:: What you have to do ::
From the first line of the data down to and including the line with "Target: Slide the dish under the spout", copy everything exactly, leaving out pictures.
BEGIN Dataset extract
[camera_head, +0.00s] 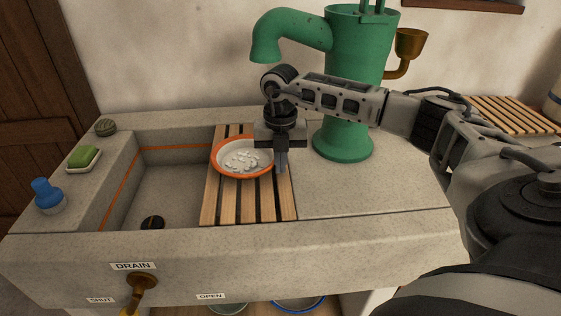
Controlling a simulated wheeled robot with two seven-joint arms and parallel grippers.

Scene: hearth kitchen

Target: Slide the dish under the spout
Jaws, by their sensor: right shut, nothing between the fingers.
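The dish (229,170) is white with an orange rim and holds several small white pieces. It sits on the wooden slatted rack (250,207) over the right part of the basin. The green pump's spout (266,50) curves out to the left and opens downward above the area behind the dish. My right gripper (281,162) is shut and empty, pointing down at the dish's right edge. It hides part of that edge, and I cannot tell whether it touches the dish. My left gripper is not in view.
The stone basin (165,190) lies open left of the rack, with a dark drain plug (152,222). The green pump body (345,140) stands behind right. A green soap bar (84,157) and a blue-topped item (47,193) are on the left ledge. The right counter (360,190) is clear.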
END Dataset extract
:: Task output ::
[camera_head, +0.00s] 
Controlling a simulated wheeled robot with two seven-joint arms and parallel grippers.

Scene: hearth kitchen

Target: Slide the dish under the spout

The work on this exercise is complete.